Q: In Germany some say that in the Middle East there is a kind of blockade for capital accumulation and the war is seen as an instrument to break through this blockade.

BS: I’m more inclined to think that this is a geopolitical struggle over oil and the control of oil and that there was a rather misguided attempt by the US to basically get control over the oil supplies as a way of having leverage vis-à-vis Europe and particularly vis-à-vis China, but that it didn’t succeeded. But the war probably wouldn’t have gone forward if it didn’t also mesh with the interests of those seeking opportunities for profitable capital accumulation: the direct interests of the oil companies in profits, and military-industrial complex interests like weapons producers, private security companies, etc.

 


Footnotes:

[1] Beverly J. Silver. 2003. Forces of Labor. Workers’ Movements and Globalization since 1870. New York: Cambridge University Press [deutsch: Forces of Labor. Arbeiterbewegungen und Globalisierung seit 1870, Berlin: Assoziation A, 2005].
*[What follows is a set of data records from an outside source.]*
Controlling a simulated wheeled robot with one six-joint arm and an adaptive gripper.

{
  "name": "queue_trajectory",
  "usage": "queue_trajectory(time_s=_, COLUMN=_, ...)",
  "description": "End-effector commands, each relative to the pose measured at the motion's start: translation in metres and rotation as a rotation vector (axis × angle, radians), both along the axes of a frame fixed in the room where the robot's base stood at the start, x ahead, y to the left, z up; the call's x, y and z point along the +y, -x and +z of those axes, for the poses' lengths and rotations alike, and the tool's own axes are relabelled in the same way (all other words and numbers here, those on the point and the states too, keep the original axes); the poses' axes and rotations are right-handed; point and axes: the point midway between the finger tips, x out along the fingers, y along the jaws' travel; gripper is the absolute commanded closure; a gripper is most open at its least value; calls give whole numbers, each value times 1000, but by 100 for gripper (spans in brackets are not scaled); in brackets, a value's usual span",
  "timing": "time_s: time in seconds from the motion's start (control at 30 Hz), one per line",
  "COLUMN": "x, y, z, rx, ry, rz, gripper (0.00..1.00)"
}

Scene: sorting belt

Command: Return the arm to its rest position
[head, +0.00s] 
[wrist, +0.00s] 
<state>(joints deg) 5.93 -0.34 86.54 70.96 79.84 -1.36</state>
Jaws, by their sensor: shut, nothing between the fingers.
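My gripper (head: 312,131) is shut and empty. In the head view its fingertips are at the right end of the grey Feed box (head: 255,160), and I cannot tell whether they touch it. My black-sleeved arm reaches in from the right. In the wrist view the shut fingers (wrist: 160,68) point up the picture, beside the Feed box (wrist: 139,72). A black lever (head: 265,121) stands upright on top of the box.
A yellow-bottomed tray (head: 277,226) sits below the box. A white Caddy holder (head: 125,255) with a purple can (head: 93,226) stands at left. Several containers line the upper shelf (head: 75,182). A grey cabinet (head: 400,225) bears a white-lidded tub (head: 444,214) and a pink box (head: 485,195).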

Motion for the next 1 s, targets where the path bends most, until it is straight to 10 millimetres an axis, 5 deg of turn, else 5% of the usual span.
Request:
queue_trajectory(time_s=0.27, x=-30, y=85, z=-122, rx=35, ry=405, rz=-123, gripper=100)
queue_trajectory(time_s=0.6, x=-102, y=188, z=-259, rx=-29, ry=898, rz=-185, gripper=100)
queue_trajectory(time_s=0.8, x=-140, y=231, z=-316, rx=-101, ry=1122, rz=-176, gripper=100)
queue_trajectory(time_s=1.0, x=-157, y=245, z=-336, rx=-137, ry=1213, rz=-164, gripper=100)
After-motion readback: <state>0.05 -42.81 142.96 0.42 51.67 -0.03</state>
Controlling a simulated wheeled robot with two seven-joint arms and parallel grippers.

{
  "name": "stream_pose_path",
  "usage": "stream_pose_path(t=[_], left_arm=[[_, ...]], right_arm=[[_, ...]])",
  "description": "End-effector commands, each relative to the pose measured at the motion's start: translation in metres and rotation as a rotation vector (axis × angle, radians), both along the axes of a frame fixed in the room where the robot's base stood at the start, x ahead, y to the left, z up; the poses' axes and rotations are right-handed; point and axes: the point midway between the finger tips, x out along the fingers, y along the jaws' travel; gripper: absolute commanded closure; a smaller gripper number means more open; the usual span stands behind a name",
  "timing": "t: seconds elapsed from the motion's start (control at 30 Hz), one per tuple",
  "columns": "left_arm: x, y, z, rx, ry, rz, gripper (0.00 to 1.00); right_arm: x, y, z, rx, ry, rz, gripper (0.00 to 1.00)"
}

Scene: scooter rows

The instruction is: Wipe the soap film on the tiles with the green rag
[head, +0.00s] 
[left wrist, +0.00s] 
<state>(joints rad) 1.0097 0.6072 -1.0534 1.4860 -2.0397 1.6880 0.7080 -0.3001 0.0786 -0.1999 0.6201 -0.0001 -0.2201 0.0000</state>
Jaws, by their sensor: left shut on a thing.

[2] See: Piven, Francis Fox and Richard A. Cloward. 1977. Poor Peoples Movements. Why they succeed, how they fail. New York: Vintage Books [deutsch: Aufstand der Armen. Frankfurt/M.: Suhrkamp Verlag, 1986].

[3] Arrighi, Giovanni and Beverly Silver. 1984. »Labor Movements and Capital Migration: The US and Western Europe in World-Historical Perspective.« In C. Bergquist, ed., Labor in the Capitalist World-Economy, pp. 183-216. Beverly Hills, CA: Sage.

[4] In the mid-1980s the World Labor Group started the data base on world-wide labor unrest from 1870 to 1996, starting point for the research that lead to the book “Forces of Labor”.

[5] ‘Yesterday’ refers to a presentation on FoL in Berlin, Germany, in early June 2005.

[6] See: E.P. Thompson. 1966. The Making of the English Working Class. New York. Vintage Books [deutsch: Die Entstehung der englischen Arbeiterklasse. Frankfurt/M.: Suhrkamp Verlag, 1987].